'''

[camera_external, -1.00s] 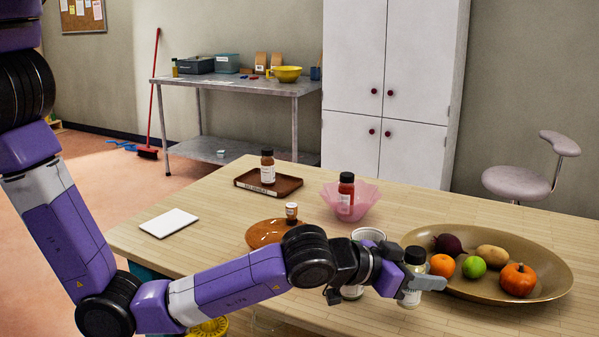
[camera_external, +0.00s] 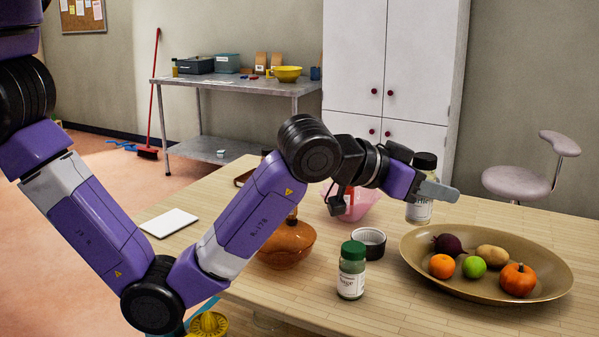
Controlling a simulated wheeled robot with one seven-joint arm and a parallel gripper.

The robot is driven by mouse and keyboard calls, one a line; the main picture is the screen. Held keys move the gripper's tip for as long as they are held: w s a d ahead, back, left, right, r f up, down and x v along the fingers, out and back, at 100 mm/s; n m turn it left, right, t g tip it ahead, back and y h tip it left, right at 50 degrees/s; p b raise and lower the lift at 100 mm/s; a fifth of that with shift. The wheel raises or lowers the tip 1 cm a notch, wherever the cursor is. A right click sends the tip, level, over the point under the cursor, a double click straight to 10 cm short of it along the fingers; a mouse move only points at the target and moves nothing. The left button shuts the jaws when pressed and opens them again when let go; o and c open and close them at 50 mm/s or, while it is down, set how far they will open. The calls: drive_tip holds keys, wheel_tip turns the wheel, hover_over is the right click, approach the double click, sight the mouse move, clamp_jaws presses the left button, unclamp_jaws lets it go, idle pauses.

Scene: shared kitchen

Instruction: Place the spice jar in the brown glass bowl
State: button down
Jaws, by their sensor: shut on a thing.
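My gripper (camera_external: 432,187) is shut on a jar with a black lid (camera_external: 425,160) and a white label, the spice jar. It holds the jar upright, in the air above the table; the fingers cover the jar's middle. The brown glass bowl (camera_external: 285,254), amber and see-through, stands on the table to the left, well apart from my gripper.
A wide brown bowl (camera_external: 420,275) with fruit and vegetables is on the right. A pink bowl (camera_external: 362,204) is behind my wrist. A white tablet-like slab (camera_external: 169,222) lies at left.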

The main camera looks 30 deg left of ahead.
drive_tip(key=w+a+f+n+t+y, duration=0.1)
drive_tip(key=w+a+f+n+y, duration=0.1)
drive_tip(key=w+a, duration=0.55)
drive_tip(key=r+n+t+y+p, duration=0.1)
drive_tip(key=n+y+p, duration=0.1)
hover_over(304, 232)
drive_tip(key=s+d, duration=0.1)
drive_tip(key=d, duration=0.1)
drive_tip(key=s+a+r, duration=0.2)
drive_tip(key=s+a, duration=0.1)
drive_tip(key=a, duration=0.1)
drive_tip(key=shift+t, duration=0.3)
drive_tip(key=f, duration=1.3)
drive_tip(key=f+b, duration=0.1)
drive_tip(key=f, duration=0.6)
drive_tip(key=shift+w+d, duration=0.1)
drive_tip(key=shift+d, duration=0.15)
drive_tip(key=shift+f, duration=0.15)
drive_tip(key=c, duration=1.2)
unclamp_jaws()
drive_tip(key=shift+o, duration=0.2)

'''

## Problem details
Reproduce every line exactly and omit all pictures.

## Answer to the exercise
[camera_external, -1.00s] 
[camera_external, +0.00s] 
Controlling a simulated wheeled robot with one seven-joint arm and a parallel gripper.

The robot is driven by mouse and keyboard calls, one a line; the main picture is the screen. Held keys move the gripper's tip for as long as they are held: w s a d ahead, back, left, right, r f up, down and x v along the fingers, out and back, at 100 mm/s; n m turn it left, right, t g tip it ahead, back and y h tip it left, right at 50 degrees/s; p b raise and lower the lift at 100 mm/s; a fifth of that with shift. The wheel raises or lowers the tip 1 cm a notch, wherever the cursor is. A right click sends the tip, level, over the point under the cursor, a double click straight to 10 cm short of it along the fingers; a mouse move only points at the target and moves nothing. The left button shuts the jaws when pressed and opens them again when let go; o and c open and close them at 50 mm/s or, while it is down, set how far they will open. The calls: drive_tip holds keys, wheel_tip turns the wheel, hover_over is the right click, approach the double click, sight the mouse move, clamp_jaws presses the left button, unclamp_jaws lets it go, idle pauses.

Scene: shared kitchen

Instruction: Place the spice jar in the brown glass bowl
State: button down
Jaws, by their sensor: shut on a thing.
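My gripper (camera_external: 432,187) is shut on a jar with a black lid (camera_external: 425,160) and a white label, the spice jar. It holds the jar upright, in the air above the table; the fingers cover the jar's middle. The brown glass bowl (camera_external: 285,254), amber and see-through, stands on the table to the left, well apart from my gripper.
A wide brown bowl (camera_external: 420,275) with fruit and vegetables is on the right. A pink bowl (camera_external: 362,204) is behind my wrist. A white tablet-like slab (camera_external: 169,222) lies at left.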

The main camera looks 30 deg left of ahead.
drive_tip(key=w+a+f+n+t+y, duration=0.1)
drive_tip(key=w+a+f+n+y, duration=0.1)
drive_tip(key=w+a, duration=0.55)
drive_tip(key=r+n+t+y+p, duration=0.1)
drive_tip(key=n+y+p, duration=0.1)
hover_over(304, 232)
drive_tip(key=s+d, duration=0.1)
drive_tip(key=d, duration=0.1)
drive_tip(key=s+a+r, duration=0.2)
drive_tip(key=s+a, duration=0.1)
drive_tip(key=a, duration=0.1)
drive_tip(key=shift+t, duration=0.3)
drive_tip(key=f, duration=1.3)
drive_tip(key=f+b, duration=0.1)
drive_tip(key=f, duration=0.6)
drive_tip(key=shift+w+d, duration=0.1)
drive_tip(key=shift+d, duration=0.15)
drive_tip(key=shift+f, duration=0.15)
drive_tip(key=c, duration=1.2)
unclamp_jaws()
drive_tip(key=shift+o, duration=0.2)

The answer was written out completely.